Leadership and growth outlook
Agarwal said he may not necessarily chair all the demerged companies. Citing Hindustan Zinc, which is chaired by his daughter Priya, he said leadership independence has already demonstrated strong results. “We are not supposed to run operations; that is for professional management,” he added.
Outlining growth plans, Agarwal said Vedanta aims to scale zinc production, positioning itself among the world’s largest producers. Silver output is targeted to rise sharply to 3,000 tonnes from the current 700 tonnes to meet India’s domestic demand, while lead production is also expected to increase significantly.

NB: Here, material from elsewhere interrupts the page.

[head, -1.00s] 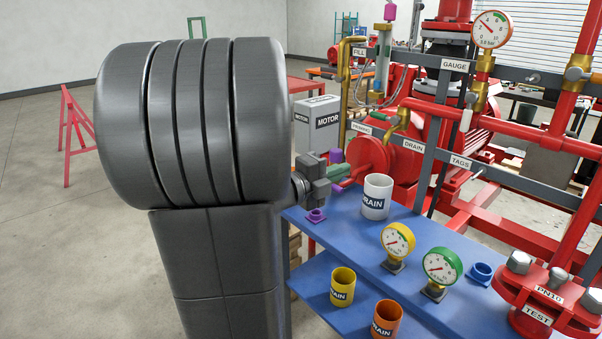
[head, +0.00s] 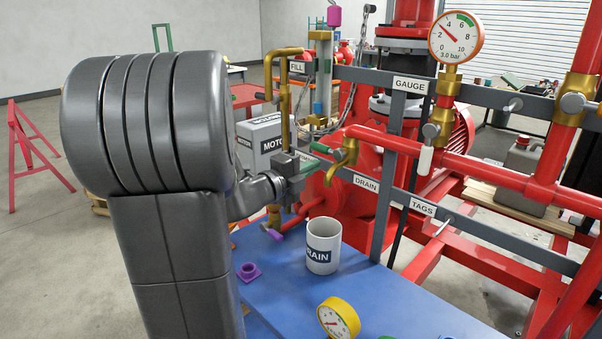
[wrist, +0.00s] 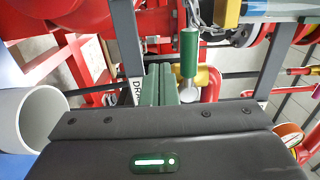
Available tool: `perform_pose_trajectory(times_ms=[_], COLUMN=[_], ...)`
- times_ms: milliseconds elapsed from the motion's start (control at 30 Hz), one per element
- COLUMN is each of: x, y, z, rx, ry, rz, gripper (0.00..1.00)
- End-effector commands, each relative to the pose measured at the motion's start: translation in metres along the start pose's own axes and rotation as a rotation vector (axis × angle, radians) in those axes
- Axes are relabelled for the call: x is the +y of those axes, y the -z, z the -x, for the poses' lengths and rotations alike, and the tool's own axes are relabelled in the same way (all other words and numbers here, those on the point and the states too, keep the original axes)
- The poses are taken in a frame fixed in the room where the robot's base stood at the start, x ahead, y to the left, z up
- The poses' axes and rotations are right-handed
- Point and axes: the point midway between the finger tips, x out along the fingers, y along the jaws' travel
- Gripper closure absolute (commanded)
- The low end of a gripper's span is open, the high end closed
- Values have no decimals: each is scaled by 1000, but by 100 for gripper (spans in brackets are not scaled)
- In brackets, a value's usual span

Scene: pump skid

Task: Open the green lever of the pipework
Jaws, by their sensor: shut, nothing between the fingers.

In aluminium, Vedanta plans to double capacity from the current 3 million tonnes, supported by captive mines and renewable energy-linked greenfield projects. The company is also setting up a large DAP fertiliser plant in Rajasthan, he said.
In oil and gas, Agarwal said recent policy changes by the government have improved the investment climate. Vedanta aims to raise production to 3,00,000 barrels per day in the short term, scaling up to 1 million barrels per day over the next four to five years.
The iron ore and steel business will focus on producing green steel, leveraging access to gas and renewable power, with a proposed capacity of 10–15 million tonnes. The power business targets 20,000 MW capacity in India.
Vedanta capex plans
On capital expenditure and dividends, Agarwal said aggressive capex will continue post-demerger, alongside regular dividend payouts.
“Capex is essential for manufacturing growth in India. And dividend is in my blood – there will always be dividends,” he said.
Responding to questions on debt, Agarwal said Vedanta’s net debt of around Rs 48,000 crore remains manageable.
“This is among the lowest leverage levels globally. Debt is part of business, and we are very comfortable with our position,” he said, adding that the company will continue to optimise its balance sheet.